Download Essay PDF File

Dear Vladimir:

You have summarized a nice set of important questions for physics and cosmology. My posted paper - "From Absurd to Elegant Universe" addresses many of these questions with a new look into the basic phenomenon of spontaneous decay of particles. I would welcome your comments on the paper.

Thanks

Avtar Singh

    Dear Vladimir Tamari,

    It is wonderful to find one with both scientific and artistic talent. Your last essay, "Beautiful Universe", was truly beautiful and I expected pretty much more of the same. What a pleasant surprise to find a whole new artistic style, and yet the style brings out rather than hides the physics points you make. Thank you for your effort. As for your analysis, I agree with almost every point you make, and where I disagree you have caused me to decide to rethink the issue. I hope that you will find time to read my essay, The Nature of the Wave Function, as I address the physical reality of the wave function in a way that you might like.

    Your analysis is right on, and directly addresses FQXi goals for this contest. You might consider expanding your essay into a book (or eBook) as I believe a significant audience exists for such intelligent art. I wonder if the fact that you and Norman live in Japan is partly responsible for the clarity of your thinking and your style?

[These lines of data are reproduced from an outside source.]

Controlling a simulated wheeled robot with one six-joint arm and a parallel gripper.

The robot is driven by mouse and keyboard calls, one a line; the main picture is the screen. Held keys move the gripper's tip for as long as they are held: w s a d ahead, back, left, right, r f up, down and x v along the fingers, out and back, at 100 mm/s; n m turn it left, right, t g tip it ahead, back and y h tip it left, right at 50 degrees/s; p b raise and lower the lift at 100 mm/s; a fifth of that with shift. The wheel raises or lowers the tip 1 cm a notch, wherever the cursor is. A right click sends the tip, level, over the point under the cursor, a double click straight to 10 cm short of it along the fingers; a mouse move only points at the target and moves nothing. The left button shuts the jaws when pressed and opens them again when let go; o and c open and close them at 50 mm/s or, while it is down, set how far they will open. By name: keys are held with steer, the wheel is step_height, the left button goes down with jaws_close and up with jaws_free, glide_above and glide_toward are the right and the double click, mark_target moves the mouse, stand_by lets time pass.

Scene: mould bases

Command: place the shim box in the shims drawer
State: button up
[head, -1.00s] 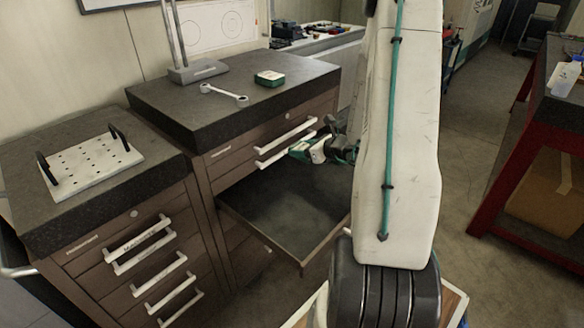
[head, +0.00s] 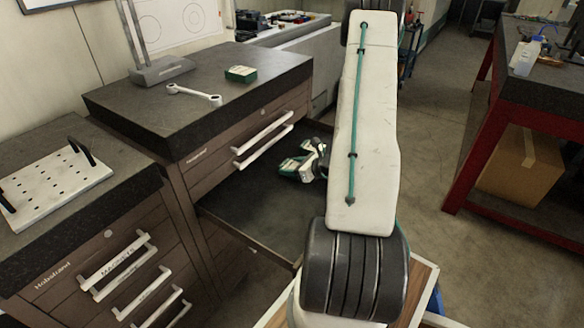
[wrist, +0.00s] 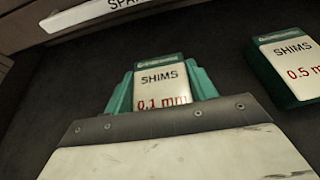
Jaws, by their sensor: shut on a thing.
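My gripper (head: 298,166) is over the open drawer (head: 250,205), low under the handles above it. In the wrist view its teal fingers (wrist: 163,84) are shut on a green and white shim box (wrist: 161,95) labelled "SHIMS 0.1 mm", one finger on each side. The box is over the drawer's dark floor; I cannot tell whether it touches. A second green and white box (wrist: 292,68), labelled "SHIMS 0.5 mm", lies on the floor to the right, apart from the held one. My arm hides the drawer's right part in the head view.
A green box (head: 240,74) and a wrench (head: 194,94) lie on the cabinet top. A perforated white plate (head: 45,188) sits at left. The drawer's left part is clear.

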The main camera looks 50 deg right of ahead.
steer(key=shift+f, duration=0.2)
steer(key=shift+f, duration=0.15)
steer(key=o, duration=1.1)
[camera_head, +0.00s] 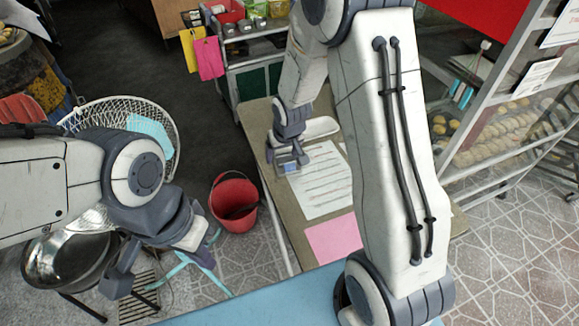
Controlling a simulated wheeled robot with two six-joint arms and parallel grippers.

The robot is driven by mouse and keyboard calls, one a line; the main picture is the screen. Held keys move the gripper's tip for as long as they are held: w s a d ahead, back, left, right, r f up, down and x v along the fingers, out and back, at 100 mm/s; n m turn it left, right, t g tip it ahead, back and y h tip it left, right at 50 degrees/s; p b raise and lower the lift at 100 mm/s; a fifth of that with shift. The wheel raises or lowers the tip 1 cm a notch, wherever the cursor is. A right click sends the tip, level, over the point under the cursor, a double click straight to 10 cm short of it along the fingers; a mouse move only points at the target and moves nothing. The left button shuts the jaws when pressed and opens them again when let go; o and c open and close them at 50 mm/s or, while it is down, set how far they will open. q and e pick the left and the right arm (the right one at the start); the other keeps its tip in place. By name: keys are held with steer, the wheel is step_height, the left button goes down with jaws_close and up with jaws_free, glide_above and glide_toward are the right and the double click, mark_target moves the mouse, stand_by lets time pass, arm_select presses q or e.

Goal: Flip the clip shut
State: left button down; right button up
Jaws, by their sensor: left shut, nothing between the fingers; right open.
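My right gripper (291,161) reaches down from above at the left part of a tan table (262,134). Its fingers are open, low over the table by the upper left corner of a white printed sheet (322,183). I cannot make out a clip clearly; the small grey shapes at the fingers blend with the gripper, and I cannot tell whether anything is touched. My left gripper (204,257) is shut and empty at the lower left, over the floor and well apart from the sheet.
A pink sheet (333,239) lies below the white one. A red bucket (234,201) stands left of the table. A white wire basket (105,108) and a metal bowl (62,262) are near my left arm. A bread rack (500,130) stands at right. A blue surface (270,302) is in front.

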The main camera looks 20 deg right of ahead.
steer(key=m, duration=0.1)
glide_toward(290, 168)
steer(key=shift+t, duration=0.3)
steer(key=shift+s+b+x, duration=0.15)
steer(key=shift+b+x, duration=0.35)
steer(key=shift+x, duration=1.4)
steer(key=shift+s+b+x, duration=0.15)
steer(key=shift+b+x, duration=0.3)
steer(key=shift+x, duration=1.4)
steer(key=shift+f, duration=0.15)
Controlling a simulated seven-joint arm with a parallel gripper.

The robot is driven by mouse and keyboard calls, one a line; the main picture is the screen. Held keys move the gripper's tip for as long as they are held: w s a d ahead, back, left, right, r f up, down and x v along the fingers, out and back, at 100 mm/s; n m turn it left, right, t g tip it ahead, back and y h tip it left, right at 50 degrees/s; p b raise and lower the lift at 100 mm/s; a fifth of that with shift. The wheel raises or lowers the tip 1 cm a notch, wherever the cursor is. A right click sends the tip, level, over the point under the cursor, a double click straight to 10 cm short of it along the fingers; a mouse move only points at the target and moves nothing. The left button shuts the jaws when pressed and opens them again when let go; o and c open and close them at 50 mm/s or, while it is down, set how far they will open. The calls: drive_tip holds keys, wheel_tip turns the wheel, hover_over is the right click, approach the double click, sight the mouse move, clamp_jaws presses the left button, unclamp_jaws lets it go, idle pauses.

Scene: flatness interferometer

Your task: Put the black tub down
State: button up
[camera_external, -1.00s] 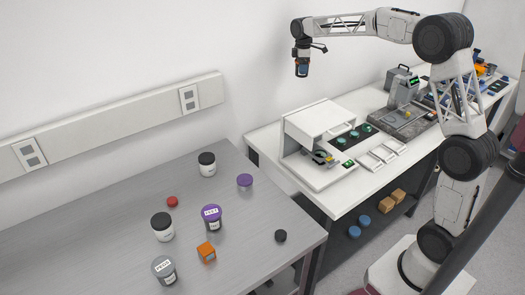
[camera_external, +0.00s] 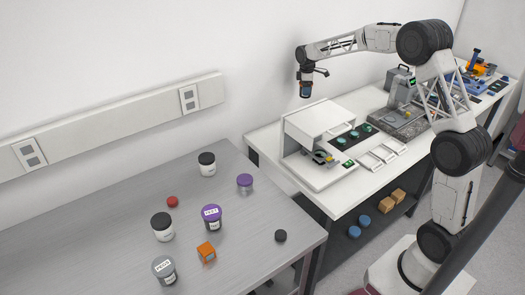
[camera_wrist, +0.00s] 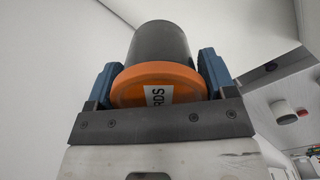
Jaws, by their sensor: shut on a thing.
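The black tub (camera_wrist: 158,45) is in my gripper (camera_wrist: 158,85). In the wrist view it has a dark body and an orange lid (camera_wrist: 135,82) with a white label, partly cut off, reading "RDS". The blue fingers press on it from both sides. In the external view my gripper (camera_external: 306,90) hangs high in the air, above and behind the white box-shaped instrument, near the wall. The tub is small and hard to make out there.
The grey metal table (camera_external: 90,220) carries several jars, including a purple-lidded one (camera_external: 211,217), an orange cube (camera_external: 207,253), a red disc (camera_external: 172,201) and a black disc (camera_external: 280,236). The white bench (camera_external: 345,200) holds the white instrument (camera_external: 320,128). The table's left part is clear.

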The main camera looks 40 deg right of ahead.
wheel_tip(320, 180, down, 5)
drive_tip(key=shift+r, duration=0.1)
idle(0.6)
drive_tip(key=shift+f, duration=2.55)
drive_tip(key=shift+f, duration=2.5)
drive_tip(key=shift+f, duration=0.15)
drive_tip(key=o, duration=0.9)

    Congratulation, a joy to read and to see.

    Edwin Eugene Klingman

      Thank you Avtar for your encouraging comments. I have read your interesting essay and will comment on it there. I think our two approaches may be different but both do not hesitate to challenge a whole gamut of foundational issues. I wish I had your solid academic training to back up my intuitions as you have yours!

      Best wishes

      Vladimir

      Dear Edwin

      Thank you so much for your warm and positive comments about the illustrations. Being an artist allows me to cover up mistakes in physics by saying :"but I'm only an artist!" - but your encouraging comments on the physics will make me postpone such an excuse. I remember you from the last essay contest but I may not have followed up properly on your comments - we had the distractions of the earthquake and so on. I have not yet met Norman Cook but many years ago we corresponded and he was the first to like my Beautiful Universe Theory. I encouraged him to write an essay for FQXI and he did. I was gratified to read that he knows your work and respects it.

      Being in Japan for decades does something to one's point of view - I think it helped me a lot in approaching things from a new perspective. Isolation may be part of it, but also the Japanese have a way to approach a problem very loosely at first, and only gradually let fluid ideas coalesce into definite form.

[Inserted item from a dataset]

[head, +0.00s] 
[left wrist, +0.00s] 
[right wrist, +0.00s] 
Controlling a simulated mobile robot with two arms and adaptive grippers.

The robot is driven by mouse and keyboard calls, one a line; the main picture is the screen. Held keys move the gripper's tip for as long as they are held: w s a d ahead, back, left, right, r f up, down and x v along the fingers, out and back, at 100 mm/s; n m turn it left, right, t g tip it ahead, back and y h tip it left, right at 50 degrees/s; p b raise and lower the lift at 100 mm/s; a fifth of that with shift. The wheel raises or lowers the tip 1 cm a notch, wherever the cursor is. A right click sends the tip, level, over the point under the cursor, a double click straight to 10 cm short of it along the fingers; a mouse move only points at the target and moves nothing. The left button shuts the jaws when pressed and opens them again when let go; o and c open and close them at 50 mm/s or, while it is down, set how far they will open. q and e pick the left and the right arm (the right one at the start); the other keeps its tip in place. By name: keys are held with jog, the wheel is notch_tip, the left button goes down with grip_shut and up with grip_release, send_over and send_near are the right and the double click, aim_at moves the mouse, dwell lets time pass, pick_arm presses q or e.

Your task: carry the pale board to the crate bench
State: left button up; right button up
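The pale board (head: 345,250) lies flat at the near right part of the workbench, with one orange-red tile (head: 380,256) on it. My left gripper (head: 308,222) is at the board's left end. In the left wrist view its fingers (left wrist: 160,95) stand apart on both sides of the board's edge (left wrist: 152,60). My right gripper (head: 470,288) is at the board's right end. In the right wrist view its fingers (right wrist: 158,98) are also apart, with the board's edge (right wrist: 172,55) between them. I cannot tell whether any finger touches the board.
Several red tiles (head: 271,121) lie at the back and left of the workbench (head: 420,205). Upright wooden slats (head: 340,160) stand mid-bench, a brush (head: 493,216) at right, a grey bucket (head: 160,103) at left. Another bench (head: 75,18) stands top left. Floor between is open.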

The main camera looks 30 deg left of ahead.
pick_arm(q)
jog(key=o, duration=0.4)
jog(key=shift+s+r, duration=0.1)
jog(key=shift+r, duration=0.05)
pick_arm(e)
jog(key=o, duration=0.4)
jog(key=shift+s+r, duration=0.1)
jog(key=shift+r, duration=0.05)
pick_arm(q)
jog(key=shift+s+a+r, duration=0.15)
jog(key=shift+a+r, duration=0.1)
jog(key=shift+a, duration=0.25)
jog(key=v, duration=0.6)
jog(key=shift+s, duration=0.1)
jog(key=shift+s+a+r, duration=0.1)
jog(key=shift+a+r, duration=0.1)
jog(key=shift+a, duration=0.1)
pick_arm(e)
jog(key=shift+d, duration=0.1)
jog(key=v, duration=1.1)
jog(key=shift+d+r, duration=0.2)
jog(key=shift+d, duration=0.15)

      Again thank you I look forward to reading your essay.

      With best wishes

      Vladimir

      • [deleted]

      Vladimir

      Agreed, fundamentally, ie with the essential conclusion (as you would have seen had I watched the character count and not just page count, but my essay will surface soon).

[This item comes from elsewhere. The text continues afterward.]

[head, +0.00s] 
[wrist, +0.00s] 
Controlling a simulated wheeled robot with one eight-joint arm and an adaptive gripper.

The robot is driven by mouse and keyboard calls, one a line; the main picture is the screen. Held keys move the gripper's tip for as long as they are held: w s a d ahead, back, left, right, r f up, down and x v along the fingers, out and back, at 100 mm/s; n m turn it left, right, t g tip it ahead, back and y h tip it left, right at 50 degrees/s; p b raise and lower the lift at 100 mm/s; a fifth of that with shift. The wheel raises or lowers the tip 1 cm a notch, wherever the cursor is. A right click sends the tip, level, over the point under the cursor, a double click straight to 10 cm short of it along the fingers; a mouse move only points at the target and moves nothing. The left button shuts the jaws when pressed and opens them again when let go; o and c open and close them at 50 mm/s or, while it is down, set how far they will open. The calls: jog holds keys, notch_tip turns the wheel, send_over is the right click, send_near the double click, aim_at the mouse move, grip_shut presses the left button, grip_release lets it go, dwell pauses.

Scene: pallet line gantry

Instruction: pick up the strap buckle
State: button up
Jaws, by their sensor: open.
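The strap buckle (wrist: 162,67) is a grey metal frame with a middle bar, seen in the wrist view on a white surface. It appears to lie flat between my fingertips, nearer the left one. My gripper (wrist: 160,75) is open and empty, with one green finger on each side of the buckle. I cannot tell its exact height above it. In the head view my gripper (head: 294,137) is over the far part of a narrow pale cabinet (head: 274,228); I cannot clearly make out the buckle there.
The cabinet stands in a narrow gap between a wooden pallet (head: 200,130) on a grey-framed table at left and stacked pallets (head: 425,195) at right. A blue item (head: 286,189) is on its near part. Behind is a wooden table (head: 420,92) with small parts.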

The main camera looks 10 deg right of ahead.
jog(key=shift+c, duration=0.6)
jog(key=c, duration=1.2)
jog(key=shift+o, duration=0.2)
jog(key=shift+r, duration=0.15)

      One particular point I would raise is SR, though this does not impact on the real thrust of the argument. Einstein specified what it was when presenting GR. And it is not what was written in 1905. It is a 'special' theoretical case where there is no gravitation, so everything is, relatively, still. In 1905 light speed has a condition, ie in vacuo. Everything else does not, ie there is dimension contraction. In other words, they are all not co-existing. SR is the 'resolution' of an "apparently irreconcilable" (page 1 1905) problem. But light speed as a constant (ie as occurs when a condition applies which only does so theoretically) is used in 1905 to replace distance in the quantification of time (as in timing). And it stays there in the equations, even when in GR Einstein states that light, like matter (ie with dimension change) is affected by gravitational forces. So, in simple language, in the explanation (ie accounting for a variance somewhere) of all this (which is actually irrelevant to whether the original idea was correct or not), the variable becomes time, which does not exist.

      Paul

      Thanks Alan I will look forward to your essay.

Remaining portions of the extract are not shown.